Some owners first hire a CPA firm to get the ball rolling, while others hire an attorney firm. Regardless, their mutual expertise is needed for insights into the latest state and federal regulations, as well as ever-changing tax rules.

Beforehand, improving the quality of financial statements is crucial, experts agree. “Consider having them reviewed or audited by a CPA firm,” Ward says. “This may reduce risk from the buyer's perspective.”

Hidden speed bumps and potholes along the route to a successful transition include pension plan options, unfunded liabilities and tax ramifications. Look into the fine-print details behind each one, and explore their multiple options.

“For businesses with multiple owners, make sure there is a buy-sell agreement in place,” Ward says. “If the company has a buy-sell agreement, review it to ensure the information is current, it addresses key issues and is not vaguely written. A buy-sell agreement that relies on a formula to set the price of the business may value it significantly different from its market value.” For example, Ward is working with a business owner who has been approached by a supplier to purchase his company.
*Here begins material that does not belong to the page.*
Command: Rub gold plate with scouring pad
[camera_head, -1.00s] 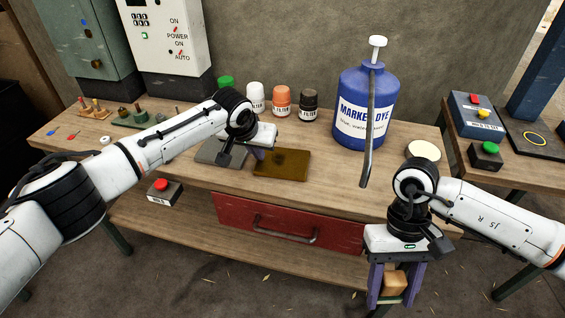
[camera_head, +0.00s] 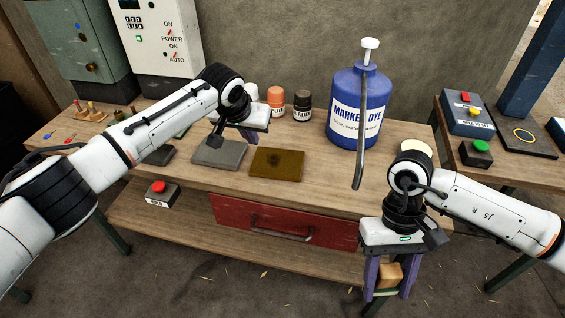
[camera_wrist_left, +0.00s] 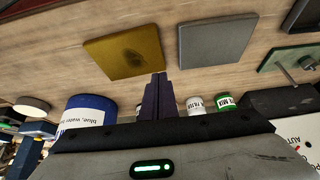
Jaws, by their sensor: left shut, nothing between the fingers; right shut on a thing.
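The gold plate (camera_head: 277,164) lies flat on the wooden workbench and has a dark smudge in its middle; it also shows in the left wrist view (camera_wrist_left: 124,52). My left gripper (camera_wrist_left: 158,82) is shut and empty, with its purple fingers together near the gold plate's edge in that view. In the head view it is up and back from the plate, its fingers mostly hidden by the wrist. My right gripper (camera_head: 388,284) is shut on the scouring pad (camera_head: 388,272), a tan block with a green underside, held in front of the bench.
A grey plate (camera_head: 220,153) lies left of the gold one. A blue marker dye bottle (camera_head: 359,108) with a long spout stands at the right. Orange (camera_head: 276,98) and black (camera_head: 302,103) jars stand at the back. A red-button box (camera_head: 158,195) sits on the lower shelf.
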“The owner is nearing retirement, but would like to work and retain control of his company for a few more years,” he says. The value of the business represents a significant part of the owner's retirement wealth, and the purchaser will likely have the owner work in the business after the sale to assist in the transition of the owner's knowledge and relationships. This is a common aspect of most succession plans.

“Although the owner had originally planned to retain control of the company and work for a few more years, this may be his best opportunity to realize the value of his company and fund his retirement,” Ward says.

Many exiting owners view their business as another child in their family, one who has been given daily care and nurturing for decades. “Despite all the business aspects to this issue, it's a very personal decision,” McMahon says.